Other notes from three deputies from that day described Cruz as “well-groomed, calm/quiet demeanor,” “follows commands, talks softly and very little,” “follows commands and responds to questions,” “appears slower than normal in his movement.”
Cruz was moved to a different cell Feb. 23 and received a visit from his lawyers.
He appeared to be “coherent” during the chat, according to a deputy who noted, “inmate was also observed smiling and giggling.”
Cruz was described as having trouble sleeping Feb. 21, 22 and 24.
On Feb. 22, a deputy wrote at 2:48 a.m. that Cruz was “restless” and “tossing from time to time.” That observation was repeated at 3:36 a.m. by another deputy.

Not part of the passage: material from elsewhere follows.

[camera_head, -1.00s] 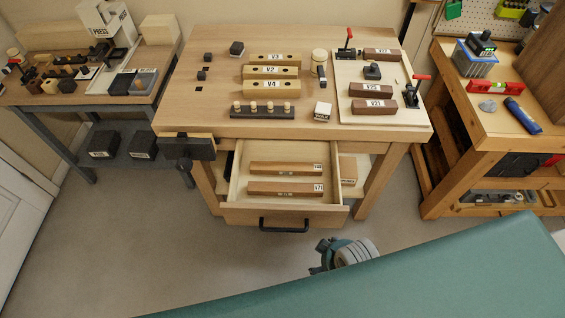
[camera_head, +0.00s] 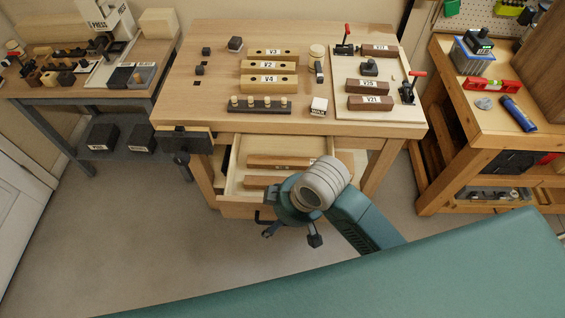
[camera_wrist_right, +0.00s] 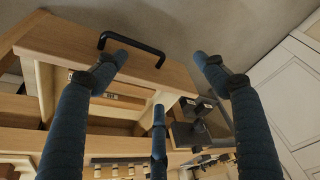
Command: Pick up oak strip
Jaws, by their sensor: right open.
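Two brown wooden strips lie in the open drawer (camera_head: 229,178) of the middle bench; I cannot tell by grain which one is oak. The far strip (camera_head: 275,161) shows most of its length. The near strip (camera_head: 262,182) is partly covered by my right arm, and its label is hidden. One labelled strip (camera_wrist_right: 118,95) shows in the right wrist view, behind the drawer front (camera_wrist_right: 95,50). My right gripper (camera_head: 292,237) is open and empty, in front of the drawer front and apart from the strips. Its spread fingers (camera_wrist_right: 160,75) show in the right wrist view. My left gripper is not in view.
The black drawer handle (camera_wrist_right: 133,45) sticks out near the right gripper's fingers. A dark vise (camera_head: 187,143) juts out left of the drawer. The bench top (camera_head: 215,90) above overhangs the drawer's back and carries labelled blocks. Clear floor (camera_head: 130,230) lies left front.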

Another noted at 11:20 a.m., “restless, tossing from time to time in his bunk, staring at ceiling.”
On some days, Cruz is described as avoiding eye contact and looking “downward with a blank stare.” Deputies also said he “often sits with a blank stare, appears to be in thought” and that his thinking appeared “logical.”
On Feb. 24, Cruz ate his entire breakfast, showered and brushed his teeth and was “given time to walk outside his cell and did so.”
He then was visited by an unidentified family member.
Cruz requested to read a Bible before trying to turn in for the night.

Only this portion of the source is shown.